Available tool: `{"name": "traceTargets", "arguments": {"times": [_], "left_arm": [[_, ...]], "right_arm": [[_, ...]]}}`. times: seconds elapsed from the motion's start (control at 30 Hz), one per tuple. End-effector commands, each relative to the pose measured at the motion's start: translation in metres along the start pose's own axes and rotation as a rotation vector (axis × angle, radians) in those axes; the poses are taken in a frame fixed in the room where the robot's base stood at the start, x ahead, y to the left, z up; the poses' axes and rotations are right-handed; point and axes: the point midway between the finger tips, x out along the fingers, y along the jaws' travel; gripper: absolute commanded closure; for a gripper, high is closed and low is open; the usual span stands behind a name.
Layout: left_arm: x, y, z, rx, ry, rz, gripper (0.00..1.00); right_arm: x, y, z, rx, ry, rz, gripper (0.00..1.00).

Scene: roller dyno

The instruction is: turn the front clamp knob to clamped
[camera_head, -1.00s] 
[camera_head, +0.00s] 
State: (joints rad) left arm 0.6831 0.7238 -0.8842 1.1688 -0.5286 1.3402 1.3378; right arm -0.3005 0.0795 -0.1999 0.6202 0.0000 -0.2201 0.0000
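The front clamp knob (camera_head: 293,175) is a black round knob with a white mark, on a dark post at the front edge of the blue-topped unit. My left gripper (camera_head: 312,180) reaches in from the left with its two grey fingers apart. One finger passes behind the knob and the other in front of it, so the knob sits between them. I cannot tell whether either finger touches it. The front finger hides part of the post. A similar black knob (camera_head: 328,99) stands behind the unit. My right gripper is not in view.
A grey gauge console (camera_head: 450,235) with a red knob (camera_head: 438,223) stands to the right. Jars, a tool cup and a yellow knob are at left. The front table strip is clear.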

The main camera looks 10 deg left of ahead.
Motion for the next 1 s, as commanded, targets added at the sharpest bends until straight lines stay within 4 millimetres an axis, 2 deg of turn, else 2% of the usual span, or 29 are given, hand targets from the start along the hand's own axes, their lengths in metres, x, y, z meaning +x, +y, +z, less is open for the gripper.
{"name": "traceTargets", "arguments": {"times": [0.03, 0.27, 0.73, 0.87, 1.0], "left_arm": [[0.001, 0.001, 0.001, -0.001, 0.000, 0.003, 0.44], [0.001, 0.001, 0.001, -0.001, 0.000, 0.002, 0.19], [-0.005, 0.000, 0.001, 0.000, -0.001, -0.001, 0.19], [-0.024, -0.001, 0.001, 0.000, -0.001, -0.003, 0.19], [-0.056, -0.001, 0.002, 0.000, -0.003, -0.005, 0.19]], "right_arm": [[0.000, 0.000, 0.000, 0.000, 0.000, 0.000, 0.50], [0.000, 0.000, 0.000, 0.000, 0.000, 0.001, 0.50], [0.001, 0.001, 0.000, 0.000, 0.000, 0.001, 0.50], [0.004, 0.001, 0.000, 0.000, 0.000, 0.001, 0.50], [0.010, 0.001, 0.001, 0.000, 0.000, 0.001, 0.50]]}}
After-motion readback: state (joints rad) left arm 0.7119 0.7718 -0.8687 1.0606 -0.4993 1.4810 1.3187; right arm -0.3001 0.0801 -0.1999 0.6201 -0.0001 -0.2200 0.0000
- - -
▸ The problem: Copy the lines from the start of the data verbatim, stopping after the line containing "[camera_head, +0.00s]".

▸ Task answer:
Available tool: `{"name": "traceTargets", "arguments": {"times": [_], "left_arm": [[_, ...]], "right_arm": [[_, ...]]}}`. times: seconds elapsed from the motion's start (control at 30 Hz), one per tuple. End-effector commands, each relative to the pose measured at the motion's start: translation in metres along the start pose's own axes and rotation as a rotation vector (axis × angle, radians) in those axes; the poses are taken in a frame fixed in the room where the robot's base stood at the start, x ahead, y to the left, z up; the poses' axes and rotations are right-handed; point and axes: the point midway between the finger tips, x out along the fingers, y along the jaws' travel; gripper: absolute commanded closure; for a gripper, high is closed and low is open; the usual span stands behind a name.
Layout: left_arm: x, y, z, rx, ry, rz, gripper (0.00..1.00); right_arm: x, y, z, rx, ry, rz, gripper (0.00..1.00).

Scene: roller dyno

The instruction is: turn the front clamp knob to clamped
[camera_head, -1.00s] 
[camera_head, +0.00s] 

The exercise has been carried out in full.